··· Data extract

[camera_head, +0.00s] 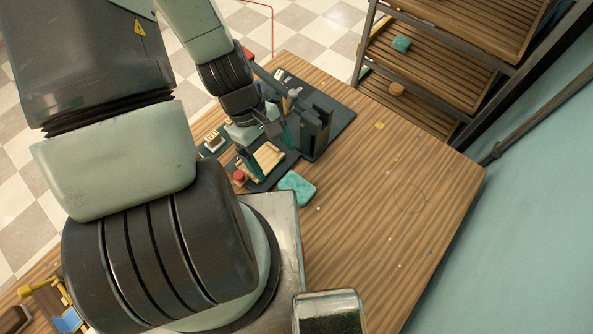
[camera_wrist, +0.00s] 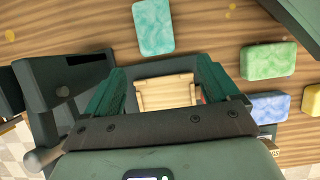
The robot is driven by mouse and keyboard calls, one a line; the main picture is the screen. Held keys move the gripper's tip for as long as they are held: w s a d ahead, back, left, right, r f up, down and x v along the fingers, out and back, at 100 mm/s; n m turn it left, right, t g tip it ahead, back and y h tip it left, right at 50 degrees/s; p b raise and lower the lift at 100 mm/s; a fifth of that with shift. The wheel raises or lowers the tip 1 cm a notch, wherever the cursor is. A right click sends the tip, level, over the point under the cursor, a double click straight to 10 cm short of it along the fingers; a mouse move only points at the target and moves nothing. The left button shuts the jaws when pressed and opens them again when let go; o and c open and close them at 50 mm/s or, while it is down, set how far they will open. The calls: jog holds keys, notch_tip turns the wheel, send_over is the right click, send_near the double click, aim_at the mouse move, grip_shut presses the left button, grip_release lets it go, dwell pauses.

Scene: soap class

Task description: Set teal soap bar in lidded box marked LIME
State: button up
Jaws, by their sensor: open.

······

What is expected: From the line holding "Task description: Set" through the last line above, reproduce each line exactly and add nothing.

Task answer:
Task description: Set teal soap bar in lidded box marked LIME
State: button up
Jaws, by their sensor: open.

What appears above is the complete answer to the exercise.